The Scottish Government have published their, almost innocuously titled, Consultation on a Draft Referendum Bill. It was greeted with fanfare / hope / anger / disgust – you can choose your own adjective.
But given there will be plenty of chance to discuss the prospect of a second independence referendum we thought we’d take a look how the Tories and Labour responded. We think that this points to the relative fortunes to the two parties just now.
The Tories begin their press release by saying that Nicola Sturgeon has given up on being “a First Minister for all of Scotland”. Labour started similarly and said that Sturgeon is trying to “dodge scrutiny of her reckless plan” of another referendum.
Both parties personalise their response – anyone reading them is left in no doubt that Nicola Sturgeon is the cause of this ‘divisive’ referendum. In Scottish politics the personalisation of the leadership has proved successful in the past. From ‘Alex Salmond for First Minister’ in 2007 to ‘Ruth Davidson for a Strong Opposition’ at the most recent election, we seem to respond to personality in Scotland. The Tories and Labour seem to be thinking that if it can be used for positive purposes, so it can be usednegatively about a leader.
Then they diverge.
The Tories go onto to make it about people, voters, you and your family. The decisive majority, they remind us, voted No in 2014. They want to present themselves as the natural party of the Unionist vote in Scotland.

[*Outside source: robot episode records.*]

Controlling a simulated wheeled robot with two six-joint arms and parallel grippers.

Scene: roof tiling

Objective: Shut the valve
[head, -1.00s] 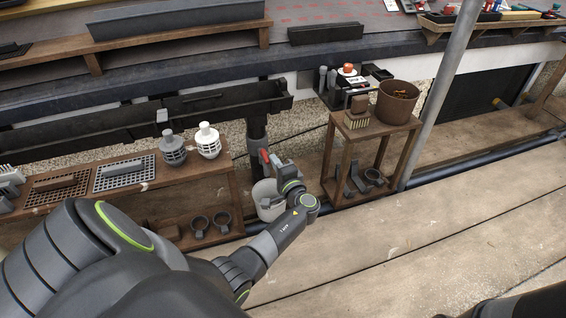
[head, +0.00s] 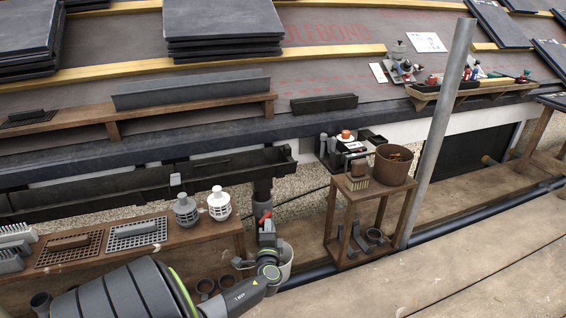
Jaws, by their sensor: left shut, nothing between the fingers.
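A dark downpipe (head: 262,190) drops from the gutter. A small red part (head: 265,216), which looks like the valve's lever, shows low on this pipe. My left gripper (head: 268,238) is right at the red part, just below it in the head view. It is shut with nothing between its fingers. I cannot tell whether it touches the lever, and the gripper and wrist hide part of the valve. The lever's exact angle is too small to read. A pale bucket (head: 286,262) stands behind my left wrist. My right gripper is out of view.
A wooden bench (head: 190,234) on the left holds white and grey strainers (head: 219,205) and grates (head: 136,235). A wooden stand (head: 331,225) on the right carries a brown pot (head: 393,167) and a brush. A grey pole (head: 440,130) rises beside it. The plank floor at right is clear.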

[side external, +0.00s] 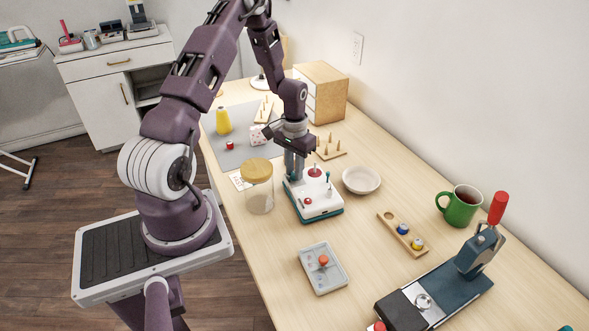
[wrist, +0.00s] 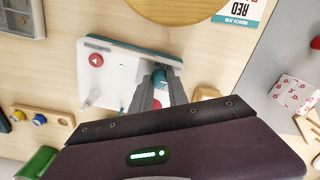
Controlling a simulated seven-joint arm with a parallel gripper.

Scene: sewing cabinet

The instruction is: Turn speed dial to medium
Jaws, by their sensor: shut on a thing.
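The white control box with a teal base (side external: 318,208) stands on the table, and it also shows in the wrist view (wrist: 119,72). My gripper (side external: 294,177) points down at the box's far left corner. In the wrist view, its fingertips (wrist: 158,84) are closed around a small teal dial (wrist: 160,76) beside partly covered lettering. The fingers and the picture's size hide the dial's pointer and marks, so its setting cannot be read. A red button (wrist: 96,60) sits on the box's other end, apart from my fingers.
A glass jar with a wooden lid (side external: 258,187) stands close left of the box. A white bowl (side external: 361,180) is close right. A grey tray (side external: 323,269) lies in front. A green mug (side external: 460,206) stands further right.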

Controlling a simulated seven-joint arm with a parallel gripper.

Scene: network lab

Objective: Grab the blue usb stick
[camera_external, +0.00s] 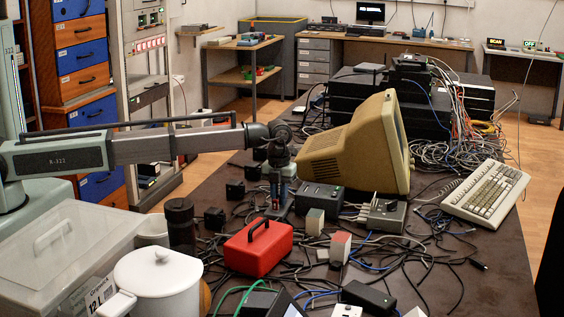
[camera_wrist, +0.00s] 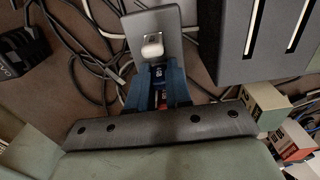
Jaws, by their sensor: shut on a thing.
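A little red shows behind the stick, between the fingers. In the external view my gripper (camera_external: 278,189) points down over the crowded table, in front of the beige monitor. The stick is too small to make out there.
A dark box (camera_external: 321,196) stands close to the right of my gripper, with the beige monitor (camera_external: 345,150) behind. A red case (camera_external: 257,250) and small grey-and-red blocks (camera_external: 340,246) stand nearer the camera. Loose cables and black adapters (camera_external: 215,219) cover much of the table.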

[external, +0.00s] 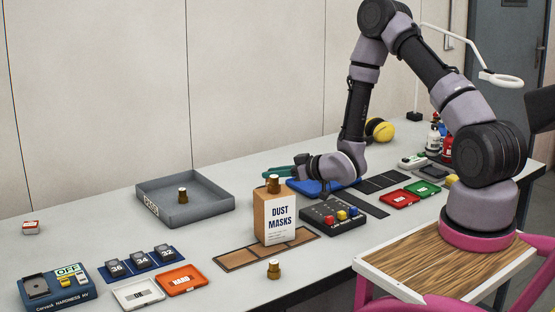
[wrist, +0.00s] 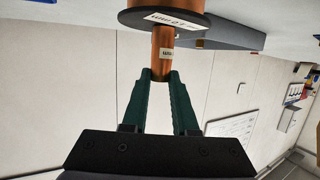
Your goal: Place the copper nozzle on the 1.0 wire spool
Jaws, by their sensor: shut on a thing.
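My gripper (wrist: 160,76) has its green fingers shut on the copper nozzle (wrist: 162,68), a slim copper-coloured cylinder with a small white label. The wrist view appears upside down. The nozzle's far end meets or overlaps the dark flange of the 1.0 wire spool (wrist: 201,30), which bears a white label; copper winding shows beyond it. I cannot tell whether nozzle and flange touch. In the external view my gripper (external: 276,172) reaches left, behind the top of a dust masks box (external: 279,226). The spool and held nozzle are hidden there.
A small brass fitting (external: 273,184) shows at the box top. Another (external: 273,269) stands on the bench in front, and one (external: 183,195) is in the grey tray (external: 215,210). A black button box (external: 330,219) stands right of the box. Bench left of the tray is mostly clear.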

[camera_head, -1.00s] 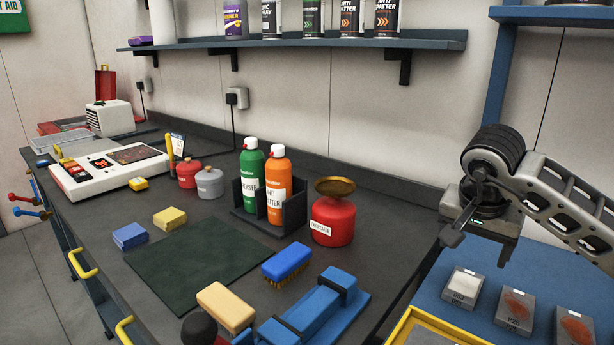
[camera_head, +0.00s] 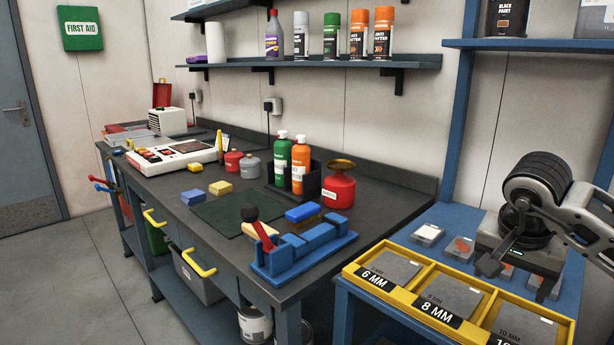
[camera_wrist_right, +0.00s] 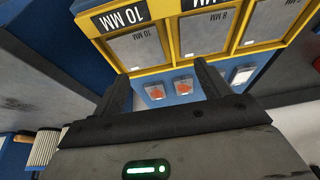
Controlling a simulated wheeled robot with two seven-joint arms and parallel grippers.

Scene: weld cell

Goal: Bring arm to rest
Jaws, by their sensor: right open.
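My right gripper (camera_head: 518,278) is at the right of the head view, with its arm coming in from the right edge. It hangs above the blue side table (camera_head: 440,215), behind the yellow tray. Its fingers stand apart with nothing between them. In the right wrist view the two dark fingers (camera_wrist_right: 163,82) are also apart and empty, with the tray and small sample boxes beyond them. My left gripper is in neither view.
The yellow tray (camera_head: 362,267) holds plates marked 6 MM, 8 MM and 10 MM. Sample boxes (camera_head: 428,233) lie behind it. The dark bench (camera_head: 385,195) carries a blue fixture (camera_head: 305,248), bottles (camera_head: 299,165) and a red can (camera_head: 339,189). Shelves hang above.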

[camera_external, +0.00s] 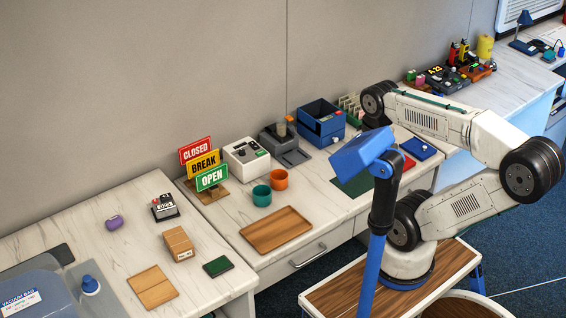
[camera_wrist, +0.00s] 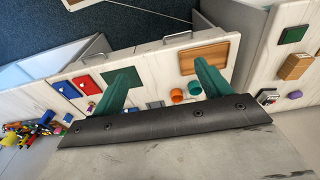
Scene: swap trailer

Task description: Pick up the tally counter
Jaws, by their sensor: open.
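What looks like the tally counter (camera_external: 164,206), a small silver-and-black device with a number display, stands on the left worktop in the external view. It also shows at the right of the wrist view, small and partly cut by the gripper's edge (camera_wrist: 267,96). My gripper (camera_wrist: 163,68) shows two green fingers spread wide apart with nothing between them. It is well away from the counter, high over the worktops. In the external view my arm is bent at the right and the fingers cannot be made out.
Near the counter are a purple object (camera_external: 113,222), a cardboard box (camera_external: 179,243), a dark green pad (camera_external: 218,266) and a wooden board (camera_external: 152,287). To its right stand the CLOSED/BREAK/OPEN signs (camera_external: 203,164), teal and orange cups (camera_external: 278,179) and a wooden tray (camera_external: 276,229).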

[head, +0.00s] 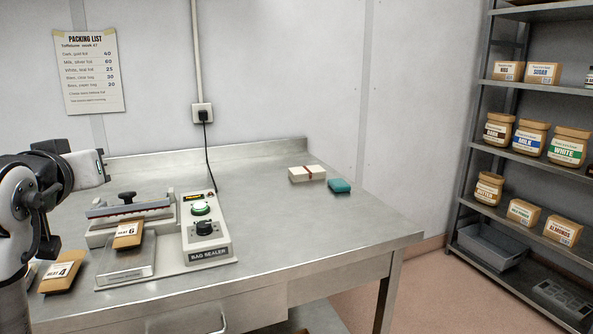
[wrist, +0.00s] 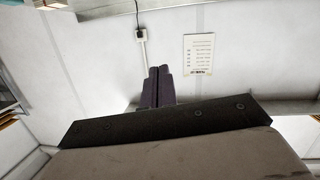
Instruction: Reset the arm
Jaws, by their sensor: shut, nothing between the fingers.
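My gripper (wrist: 157,74) shows in the wrist view as two dark fingers side by side, closed together with nothing between them. They stand out against the pale wall. My arm, white and black, is folded at the left edge of the head view, over the left end of the steel bench (head: 330,225). Its lower part is cut off by the frame, and I cannot make out the fingers there. The arm holds no object that I can see.
The bag sealer (head: 209,232) stands near the arm, with a pouch (head: 128,235) on its plate and another pouch (head: 61,272) to its left. A white box (head: 307,174) and teal block (head: 339,186) lie farther right. The bench's right half is mostly clear. A stocked shelf (head: 518,150) stands right.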

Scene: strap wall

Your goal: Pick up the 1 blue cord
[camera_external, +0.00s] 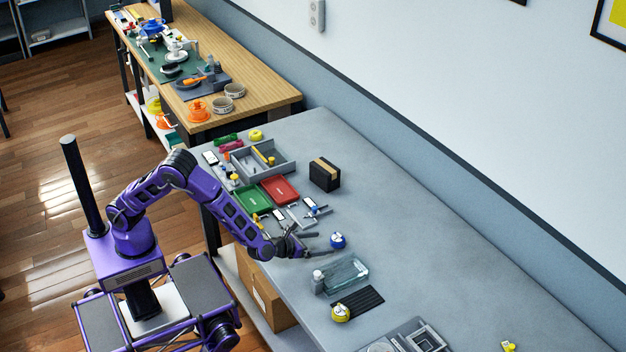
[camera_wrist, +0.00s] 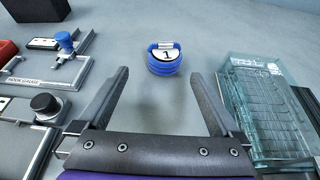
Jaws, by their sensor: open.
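The blue cord (camera_wrist: 164,63) is a small coiled bundle with a white label marked 1, lying on the grey table. In the external view the blue cord (camera_external: 337,241) sits just beyond my gripper's tips. My gripper (camera_wrist: 161,98) is open, with its two dark fingers apart and nothing between them. In the external view my gripper (camera_external: 312,243) is low over the table, to the left of the cord. In the wrist view the cord lies ahead of the fingertips, centred between them and apart from them.
A clear glass-like block (camera_wrist: 262,105) stands close to my right finger. Gauge tools (camera_wrist: 45,70) lie to the left, and a black box (camera_external: 325,174) stands farther back. The table right of the blue cord is clear.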

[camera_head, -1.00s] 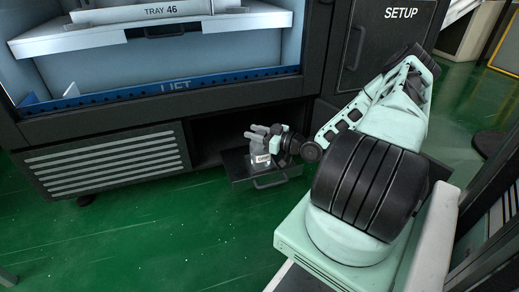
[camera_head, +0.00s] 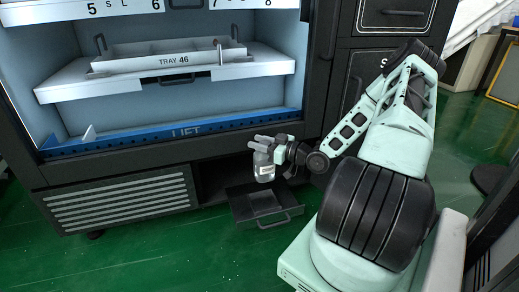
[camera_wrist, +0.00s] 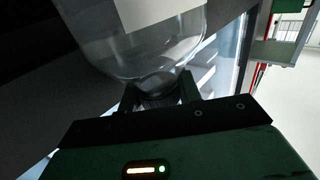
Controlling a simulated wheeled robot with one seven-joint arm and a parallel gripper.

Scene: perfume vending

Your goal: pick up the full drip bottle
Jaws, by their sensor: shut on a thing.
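A clear bottle (camera_head: 264,167) with a pale label hangs from my gripper (camera_head: 262,146), in front of the machine's low opening. It is raised above an open dark drawer (camera_head: 249,209). In the wrist view, the fingers (camera_wrist: 160,92) are closed around the narrow neck of the transparent bottle (camera_wrist: 140,45). Its wide body and white label fill the upper part of that view. I cannot tell how much liquid is inside.
The vending machine holds a tray marked 46 (camera_head: 170,65) above a blue bar marked LIFT (camera_head: 180,129). A vented panel (camera_head: 120,205) is left of the low opening. The green floor (camera_head: 150,260) in front is clear.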

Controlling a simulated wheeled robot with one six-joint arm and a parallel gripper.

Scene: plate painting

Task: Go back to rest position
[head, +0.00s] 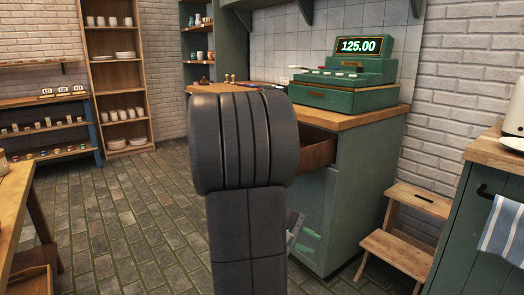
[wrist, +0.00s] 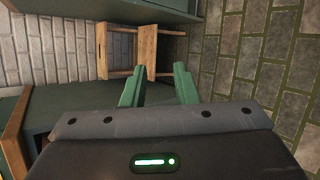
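My gripper (wrist: 158,82) shows in the wrist view with two green fingers spread apart. Nothing is between them. In the head view, my dark arm fills the middle and hides much of what is behind it. Part of my gripper (head: 303,236) shows low beside the arm, in front of the green counter cabinet (head: 352,215). I cannot tell how close it is to the cabinet. The wooden step stool (wrist: 124,48) is beyond the fingers in the wrist view.
A green cash register (head: 345,85) reading 125.00 stands on the wooden counter top. A drawer (head: 318,150) under it appears pulled open. The step stool (head: 405,232) is right of the cabinet. A wooden table (head: 14,195) is at the left. The stone floor (head: 125,225) between is clear.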

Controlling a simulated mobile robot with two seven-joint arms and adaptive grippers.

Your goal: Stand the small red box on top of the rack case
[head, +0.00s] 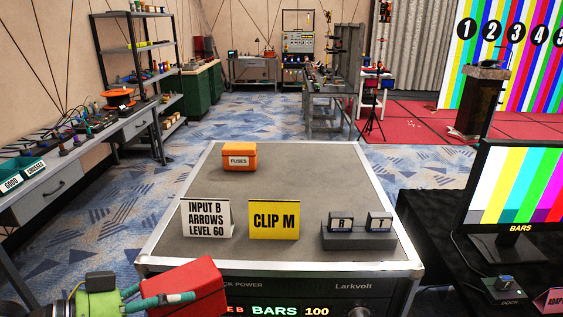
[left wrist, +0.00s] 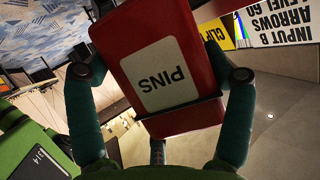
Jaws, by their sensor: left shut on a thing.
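The small red box (head: 194,287) is in my left gripper (head: 165,298), near the front left corner of the rack case. In the left wrist view the red box (left wrist: 160,65) shows a white label reading PINS, with a teal finger on each side of it. My left gripper (left wrist: 158,85) is shut on the box. The rack case (head: 300,190) has a grey top with a metal rim and a lit front panel reading BARS 100. In the head view the box covers part of the case's front left edge. My right gripper is in neither view.
On the case top stand an orange FUSES box (head: 239,157), a white INPUT B card (head: 206,218), a yellow CLIP M card (head: 274,220) and a dark holder (head: 358,238) with two small blocks. Bare top lies between them. A monitor (head: 518,195) stands on the right.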

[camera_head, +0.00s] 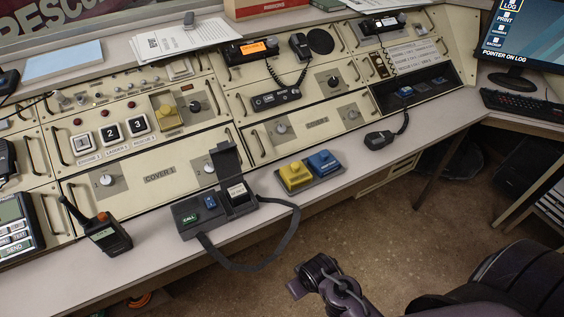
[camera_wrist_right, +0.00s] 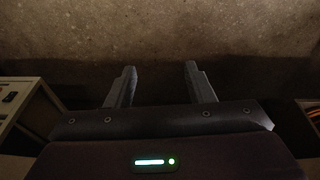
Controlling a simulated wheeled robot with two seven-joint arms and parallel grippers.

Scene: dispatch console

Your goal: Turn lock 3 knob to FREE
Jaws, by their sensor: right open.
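Four light round lock knobs show in the head view on the cover panels. Two are on the second cover panel, a left knob (camera_head: 281,128) and a right knob (camera_head: 343,113). Their small labels are too small to read, so I cannot tell which is lock 3 or its setting. My right gripper (camera_wrist_right: 159,82) is open and empty over the floor in the right wrist view, away from the console. My left gripper is out of view.
Floor before the desk is mostly clear.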

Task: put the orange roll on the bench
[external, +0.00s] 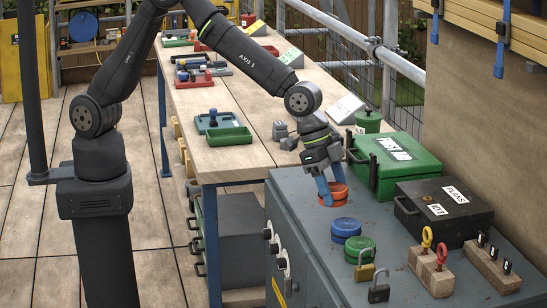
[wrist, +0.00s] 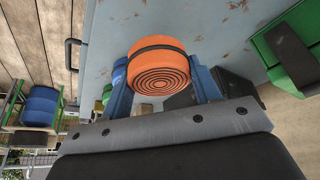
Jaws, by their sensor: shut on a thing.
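The orange roll (external: 334,196) is at the grey cabinet's top, near its back edge, next to the bench. My gripper (external: 331,184) reaches down to it with blue fingers shut on its sides. In the wrist view the roll (wrist: 160,68), with a dark band and ringed end face, sits between the two fingers (wrist: 160,98). I cannot tell whether it touches the cabinet top or is slightly above it. The wooden bench (external: 232,160) stands behind and left of the cabinet, with bare wood at its near end.
A blue roll (external: 346,228) and a green roll (external: 360,249) stand on the grey cabinet (external: 300,200). A green first-aid box (external: 396,163), a dark plans box (external: 447,208) and padlocks (external: 379,288) are nearby. Trays (external: 229,136), grey blocks (external: 281,131) and a green canister (external: 368,123) occupy the bench.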

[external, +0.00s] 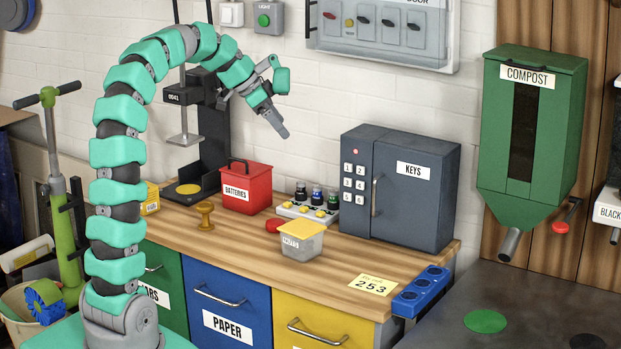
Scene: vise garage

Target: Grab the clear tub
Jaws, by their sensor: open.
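The clear tub (301,246) stands upright on the wooden workbench. It has grey, see-through walls, a yellow lid and a label that seems to read "NUTS". My gripper (279,128) is in the air above the bench, well above and slightly left of the tub. It points down and to the right. It is open and holds nothing. The gap between its fingers is hard to see from this angle.
Close behind the tub are a red round object (273,226) and a rack of small bottles (316,199). A red batteries box (246,188) stands left, a grey key safe (400,190) right. Bare wood (340,262) lies right of the tub, before a yellow note (373,285).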

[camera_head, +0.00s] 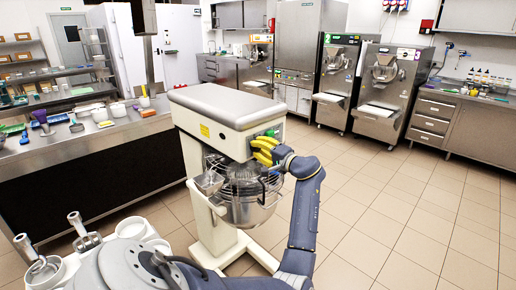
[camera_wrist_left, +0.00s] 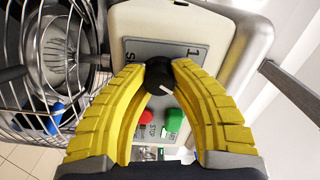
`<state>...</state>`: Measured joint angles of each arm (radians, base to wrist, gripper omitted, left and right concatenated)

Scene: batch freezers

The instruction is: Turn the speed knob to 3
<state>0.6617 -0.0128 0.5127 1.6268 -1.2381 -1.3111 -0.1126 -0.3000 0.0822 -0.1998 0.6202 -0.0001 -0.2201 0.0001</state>
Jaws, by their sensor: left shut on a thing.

We’ve written before about how the debate in Scotland is about who stands up for Scotland, not who delivers for it. At the time we said that unless opposition parties change the terms of the debate, the SNP will dominate. The Tories however have decided to lean into this narrative. They’ve decided that if the SNP want to have another debate about who’s best to stand up for voters in Scotland, the Tories themselves might as well take the side of the majority in that debate.
Taking a different tack, Labour tell us that we should be outraged because the First Minster has contravened proper parliamentary process. They tell us that important government announcements should be made in the Scottish Parliament to afford proper scrutiny and that, they’ll be calling on Presiding Officer, Ken McIntosh, to look into this.
One party chose to talk to voters, one chose to talk about process. The Tories response said we’re on your side whereas Labour’s response told us there was a problem with how the Government made the announcement. If you’re a non-aligned voter, which most of us are, these things matter.
Come election time voters generally warm to the personality of a leader which which in turn means these leaders get listened too. And when they have a simple message what they say usually sinks into the consciousness of the electorate.
The Tories are, if you’re a No voter, telling us they’re on our side. If you’re a No voter, we’re not sure what Labour are telling us.
And that perhaps tells us why each party finds itself in the position it does. The Tories have found a way to harness the national debate in their favour. Labour, who have had to fight the SNP as well as for a No vote, have not.
Labour don’t seem to know their place in Scottish politics just now and as a result they’ve been leapfrogged by both the SNP and the Tories last ten years. The history of Scottish politics tells us that if you’re out in the cold you tend to be there for a long time. Labour don’t look like bucking this trend.